What I thought about:

  1. The first thing I considered using was a bloom filter. They aren't that confusing and work pretty well and fast, and I think they essentially boil down to O(n). However, bloom filters will not let me know what the duplicate string is a duplicate of, which is a nogo for me.

  2. I thought about using external merge sort. I would basically partition the file into multiple smaller files that would fit into memory, sort each chunk and search for duplicates (which are now clustered together). But I'm not terribly sure this implementation is what I want.

  3. The next thing I ran across was hashing by partition, which I suspect is what I want. Hashing is essentially the best way to find duplicates when dealing with data that fits in memory, so why not use it for something that doesn't? I am a bit confused about how to hash by partition though. I am not sure if this is what I'm looking for.

So, I think I am supposed to use option 3, hashing by partition, and I know that Spark has that. I was hoping if someone could let me know if I am on the right track, and maybe give me some instructions on whether or not I am correct. There are a couple of specific questions I have, conceptually:

  1. Let us say I create 100 partitions that fit perfectly into memory (so, in my case, each partition would be 100MB). Let us say I hash the first x elements in my json file into one partition and I find no duplicates. Let us say I have another partition with the second 100MB of data that also contains no duplicates. If I can only load 100MB of data at a time, how would I check that partition 1 and partition 2 do not have any duplicates from each other? To clarify, if partition 1 has an element and partition 2 has an element that is the same, how do I figure that out?
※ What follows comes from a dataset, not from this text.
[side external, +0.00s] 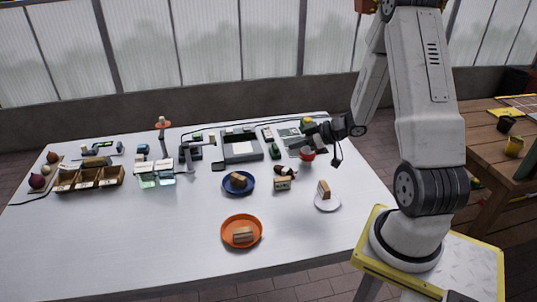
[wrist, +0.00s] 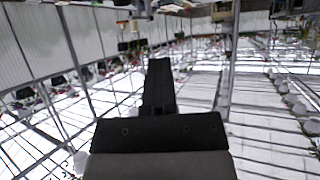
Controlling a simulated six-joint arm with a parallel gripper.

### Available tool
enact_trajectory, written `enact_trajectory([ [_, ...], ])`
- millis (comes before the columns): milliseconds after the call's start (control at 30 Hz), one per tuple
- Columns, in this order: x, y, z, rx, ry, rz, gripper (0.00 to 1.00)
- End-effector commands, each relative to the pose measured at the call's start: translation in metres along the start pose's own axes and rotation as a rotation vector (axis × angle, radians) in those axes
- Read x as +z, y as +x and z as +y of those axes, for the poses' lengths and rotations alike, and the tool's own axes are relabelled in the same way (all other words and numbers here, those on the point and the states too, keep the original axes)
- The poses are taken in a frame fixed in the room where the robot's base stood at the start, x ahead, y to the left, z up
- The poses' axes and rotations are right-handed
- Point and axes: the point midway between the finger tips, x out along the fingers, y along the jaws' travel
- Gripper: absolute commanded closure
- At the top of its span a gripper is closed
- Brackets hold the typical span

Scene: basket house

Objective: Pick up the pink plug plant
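I cannot pick out a pink plug plant for certain in either view. In the side external view my gripper (side external: 312,133) is dark and points left above the far right part of the white table (side external: 185,235). A small red and white round thing (side external: 307,154) shows just below it; whether they touch cannot be told. In the wrist view my gripper (wrist: 160,85) shows as one dark upright block, so the gap between its fingers cannot be made out. The wrist view is tilted toward the greenhouse and shows no clear target.
An orange plate (side external: 256,220), a blue plate (side external: 226,187) and a white plate (side external: 330,204) each hold a small block. A grey scale-like device (side external: 242,148) stands behind them. A wooden compartment box (side external: 90,179) is at left. The table's front left is clear.

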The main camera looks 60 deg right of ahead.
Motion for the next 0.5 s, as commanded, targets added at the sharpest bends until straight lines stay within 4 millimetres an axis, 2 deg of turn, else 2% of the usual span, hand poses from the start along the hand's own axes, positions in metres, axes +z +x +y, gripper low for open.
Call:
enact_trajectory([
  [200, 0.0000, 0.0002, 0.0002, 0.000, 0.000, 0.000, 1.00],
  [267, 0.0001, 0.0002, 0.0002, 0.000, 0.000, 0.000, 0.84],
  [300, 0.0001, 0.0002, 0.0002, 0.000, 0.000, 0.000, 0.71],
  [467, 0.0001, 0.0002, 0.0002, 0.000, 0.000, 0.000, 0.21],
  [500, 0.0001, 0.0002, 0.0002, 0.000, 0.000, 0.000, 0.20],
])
I imagine I would need to load both into memory, right? And if I can't... then what do I do? Maybe I am misunderstanding...

  2. Which brings be to my second question - it seems like this is not how partitioning works, and when you hash by partition, elements with a similar hash or hash range go into a specific file. So if two elements are duplicates, I would know because the algorithm would try and put it into a file where the hash already exists. Is that the case?
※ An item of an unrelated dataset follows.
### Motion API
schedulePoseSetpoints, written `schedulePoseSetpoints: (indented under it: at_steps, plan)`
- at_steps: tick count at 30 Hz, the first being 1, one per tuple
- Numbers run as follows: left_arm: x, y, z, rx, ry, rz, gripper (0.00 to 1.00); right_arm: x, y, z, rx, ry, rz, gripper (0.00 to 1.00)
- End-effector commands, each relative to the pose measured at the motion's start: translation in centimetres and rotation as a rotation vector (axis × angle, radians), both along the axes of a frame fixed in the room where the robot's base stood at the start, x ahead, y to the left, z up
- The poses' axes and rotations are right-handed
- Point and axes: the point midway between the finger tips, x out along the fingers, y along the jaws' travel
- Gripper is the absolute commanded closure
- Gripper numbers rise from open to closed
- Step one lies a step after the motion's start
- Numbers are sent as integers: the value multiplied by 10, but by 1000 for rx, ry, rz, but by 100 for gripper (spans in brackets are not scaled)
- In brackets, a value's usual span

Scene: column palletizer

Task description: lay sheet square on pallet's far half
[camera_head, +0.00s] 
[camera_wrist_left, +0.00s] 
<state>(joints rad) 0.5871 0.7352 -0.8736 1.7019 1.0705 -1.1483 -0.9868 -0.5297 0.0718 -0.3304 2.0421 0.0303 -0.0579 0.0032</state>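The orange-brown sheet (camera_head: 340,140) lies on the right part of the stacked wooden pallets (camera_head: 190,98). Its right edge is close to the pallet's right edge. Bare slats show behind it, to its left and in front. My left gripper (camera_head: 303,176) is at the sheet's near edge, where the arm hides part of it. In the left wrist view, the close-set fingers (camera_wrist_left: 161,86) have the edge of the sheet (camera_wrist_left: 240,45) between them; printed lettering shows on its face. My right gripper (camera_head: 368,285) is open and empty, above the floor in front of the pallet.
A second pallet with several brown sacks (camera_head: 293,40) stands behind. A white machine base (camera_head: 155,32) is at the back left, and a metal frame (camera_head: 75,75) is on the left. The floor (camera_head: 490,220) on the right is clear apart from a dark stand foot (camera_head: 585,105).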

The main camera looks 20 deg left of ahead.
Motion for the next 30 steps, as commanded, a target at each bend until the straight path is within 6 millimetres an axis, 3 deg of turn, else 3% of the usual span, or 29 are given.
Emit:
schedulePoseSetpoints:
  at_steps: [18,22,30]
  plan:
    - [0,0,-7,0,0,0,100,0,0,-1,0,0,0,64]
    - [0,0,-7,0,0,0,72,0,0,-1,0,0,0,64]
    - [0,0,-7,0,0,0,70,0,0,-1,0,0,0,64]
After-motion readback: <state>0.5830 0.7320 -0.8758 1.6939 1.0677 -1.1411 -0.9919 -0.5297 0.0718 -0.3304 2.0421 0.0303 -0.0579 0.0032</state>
I know I have more questions, I just can't think of them. Does anyone have any tips? Especially regarding pyspark and how to use this best? Or is pyspark not what I'm looking for?


Solution

  • The problem is simpler than you might think. You really only need to aggregate the data by name as @Hitobat suggests. I would solve the problem with pyspark.sql.Window to simplify the aggregation output.
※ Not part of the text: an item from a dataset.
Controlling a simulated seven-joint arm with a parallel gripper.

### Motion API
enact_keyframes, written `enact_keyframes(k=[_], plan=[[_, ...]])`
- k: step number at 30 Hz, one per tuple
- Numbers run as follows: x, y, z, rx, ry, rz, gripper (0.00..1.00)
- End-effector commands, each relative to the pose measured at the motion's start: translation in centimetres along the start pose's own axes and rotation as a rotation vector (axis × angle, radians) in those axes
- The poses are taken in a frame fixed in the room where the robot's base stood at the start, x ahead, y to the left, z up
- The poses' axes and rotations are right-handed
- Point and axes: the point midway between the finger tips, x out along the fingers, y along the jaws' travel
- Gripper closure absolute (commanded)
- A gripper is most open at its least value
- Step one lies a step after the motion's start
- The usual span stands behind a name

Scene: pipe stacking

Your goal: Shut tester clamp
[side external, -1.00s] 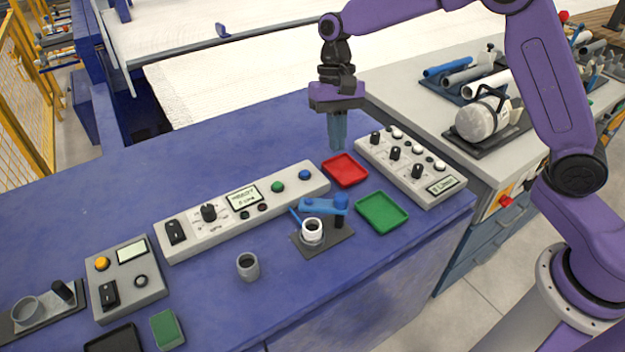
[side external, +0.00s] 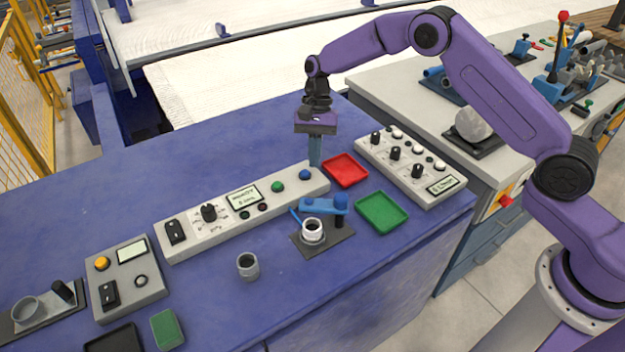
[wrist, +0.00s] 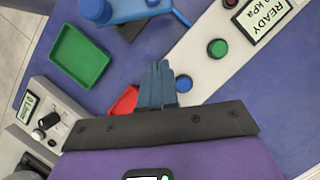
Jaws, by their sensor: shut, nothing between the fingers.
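The tester clamp has a blue arm (side external: 318,206) and a thin blue handle on a grey base plate (side external: 335,240) near the table's front edge. A white pipe fitting (side external: 312,231) stands upright on that plate, just in front of the blue arm. Whether the arm touches the fitting, I cannot tell. The blue clamp arm (wrist: 140,9) also shows at the top of the wrist view, partly cut off. My gripper (side external: 315,163) is shut and empty, fingers down, above and behind the clamp, near the tester panel's right end. Its blue fingers (wrist: 158,66) are together in the wrist view.
The long tester panel (side external: 225,222) has a display reading READY, a green button (side external: 277,187) and a blue button (side external: 305,175). A red tray (side external: 345,170) and a green tray (side external: 382,212) lie right of it. A loose grey pipe piece (side external: 248,266) stands left of the clamp.

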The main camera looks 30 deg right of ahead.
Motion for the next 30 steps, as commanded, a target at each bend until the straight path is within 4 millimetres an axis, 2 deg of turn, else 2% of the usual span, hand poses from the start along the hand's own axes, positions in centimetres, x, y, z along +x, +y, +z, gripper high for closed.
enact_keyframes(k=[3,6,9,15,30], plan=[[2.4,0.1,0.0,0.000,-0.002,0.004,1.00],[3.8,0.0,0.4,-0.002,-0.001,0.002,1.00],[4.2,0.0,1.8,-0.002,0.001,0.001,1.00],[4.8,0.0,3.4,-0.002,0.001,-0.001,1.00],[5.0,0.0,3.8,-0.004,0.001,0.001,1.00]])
    Given the data as follows is a file with name data.json (this could also be a directory of files as opposed to the single file)

    Content of data.json

    {"created": "2015-08-04", "created_at": "2010-03-15", "username": "koleslawrulez333"}
    {"created": "2016-01-19", "created_at": "2012-05-25", "name": "arthurking231"}
    {"created": "2016-07-23", "type": "Username", "created_at": "2011-08-27", "name": "starklord1943"}
    {"created": "2015-11-08", "created_at": "2010-01-19", "name": "Assasinator5827"}
    {"created": "2016-07-23", "type": "Username", "created_at": "2011-08-27", "name": "Assasinator5827"}
    

    Then the pyspark code would look like this:

    from pyspark.sql import Window
    from pyspark.sql import functions as F
    
    df = spark.read.json("data.json") # can be a directory of files as well 
    df.show()
    

    Output

    +----------+----------+---------------+--------+----------------+
    |   created|created_at|           name|    type|        username|
    +----------+----------+---------------+--------+----------------+
    |2015-08-04|2010-03-15|           null|    null|koleslawrulez333|
    |2016-01-19|2012-05-25|  arthurking231|    null|            null|
    |2016-07-23|2011-08-27|  starklord1943|Username|            null|
    |2015-11-08|2010-01-19|Assasinator5827|    null|            null|
    |2016-07-23|2011-08-27|Assasinator5827|Username|            null|
    +----------+----------+---------------+--------+----------------+ 
    

    Then partition and count with pyspark.sql.Window

    name_partition_window = Window.partitionBy("name")
    df_with_repeat_counts = df.select("*", F.count("*").over(name_partition_window).alias("name_counts"))
    df_with_repeat_counts.show()
    

    Output

    +----------+----------+---------------+--------+----------------+-----------+
    |   created|created_at|           name|    type|        username|name_counts|
    +----------+----------+---------------+--------+----------------+-----------+
    |2016-01-19|2012-05-25|  arthurking231|    null|            null|          1|
    |2015-08-04|2010-03-15|           null|    null|koleslawrulez333|          1|
    |2015-11-08|2010-01-19|Assasinator5827|    null|            null|          2|
    |2016-07-23|2011-08-27|Assasinator5827|Username|            null|          2|
    |2016-07-23|2011-08-27|  starklord1943|Username|            null|          1|
    +----------+----------+---------------+--------+----------------+-----------+
    

    Then filter the dataframe on the name_count column and order by name for inspection

    duplicates = df_with_repeat_counts.where(F.col("name_counts") > 1).orderBy("name")
    duplicates.show()
    

    Output

    +----------+----------+---------------+--------+--------+-----------+
    |   created|created_at|           name|    type|username|name_counts|
    +----------+----------+---------------+--------+--------+-----------+
    |2015-11-08|2010-01-19|Assasinator5827|    null|    null|          2|
    |2016-07-23|2011-08-27|Assasinator5827|Username|    null|          2|
    +----------+----------+---------------+--------+--------+-----------+
    

    At this point you can analyze the duplicates dataframe as needed for your use case.